*Source excerpt*
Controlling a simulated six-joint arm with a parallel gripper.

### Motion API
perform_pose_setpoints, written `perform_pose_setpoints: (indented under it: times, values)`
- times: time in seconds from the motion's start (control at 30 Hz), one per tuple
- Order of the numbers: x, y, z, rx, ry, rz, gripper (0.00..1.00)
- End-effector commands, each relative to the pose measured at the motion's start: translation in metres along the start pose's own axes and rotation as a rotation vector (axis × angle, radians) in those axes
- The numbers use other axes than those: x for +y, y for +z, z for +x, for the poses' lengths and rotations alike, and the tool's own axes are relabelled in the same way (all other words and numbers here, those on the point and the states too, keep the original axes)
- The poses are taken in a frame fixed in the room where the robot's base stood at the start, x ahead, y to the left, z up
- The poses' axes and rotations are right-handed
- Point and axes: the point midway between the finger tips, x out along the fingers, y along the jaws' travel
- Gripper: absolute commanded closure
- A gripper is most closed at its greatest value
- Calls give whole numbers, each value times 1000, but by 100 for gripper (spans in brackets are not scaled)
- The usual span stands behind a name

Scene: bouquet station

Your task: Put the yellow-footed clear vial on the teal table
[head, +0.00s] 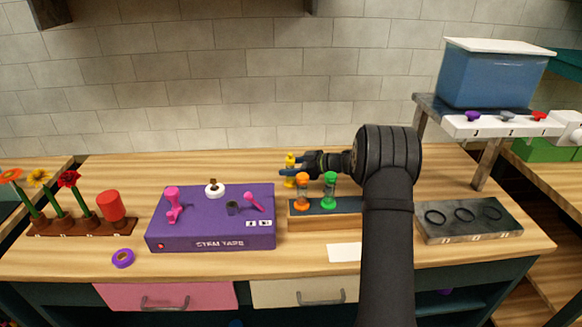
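The yellow-footed clear vial (290,158) is upright between the fingers of my gripper (291,172). Its yellow ends show above and below the fingers; the clear middle is mostly hidden. My gripper appears shut on it, behind and above the left end of the wooden vial rack (335,222). An orange-footed vial (302,190) and a green-footed vial (329,190) stand in the rack. A teal surface (570,60) shows at the upper right edge, cut off by the frame; I cannot tell whether it is the teal table.
A purple stem tape box (210,242) stands left of the rack. A flower stand (85,228) with a red cup (110,205) is farther left. A grey tray with black rings (470,232) and a raised shelf with a blue bin (490,80) are right. The back counter is clear.

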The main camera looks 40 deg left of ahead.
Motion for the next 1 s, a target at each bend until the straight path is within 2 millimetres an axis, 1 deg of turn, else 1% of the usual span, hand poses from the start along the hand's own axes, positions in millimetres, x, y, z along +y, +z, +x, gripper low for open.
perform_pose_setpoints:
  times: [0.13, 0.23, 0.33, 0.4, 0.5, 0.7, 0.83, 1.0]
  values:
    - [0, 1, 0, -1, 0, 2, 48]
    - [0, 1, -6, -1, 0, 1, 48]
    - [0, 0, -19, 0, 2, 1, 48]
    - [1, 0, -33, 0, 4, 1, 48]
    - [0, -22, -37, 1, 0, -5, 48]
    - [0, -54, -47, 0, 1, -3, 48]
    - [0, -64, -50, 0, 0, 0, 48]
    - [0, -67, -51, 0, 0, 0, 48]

*What you need to do*
Retype, in the same exact form, the lines of the material above from the line holding "- times: time" through the line holding "- End-effector commands, each".

*Written reply*
- times: time in seconds from the motion's start (control at 30 Hz), one per tuple
- Order of the numbers: x, y, z, rx, ry, rz, gripper (0.00..1.00)
- End-effector commands, each relative to the pose measured at the motion's start: translation in metres along the start pose's own axes and rotation as a rotation vector (axis × angle, radians) in those axes

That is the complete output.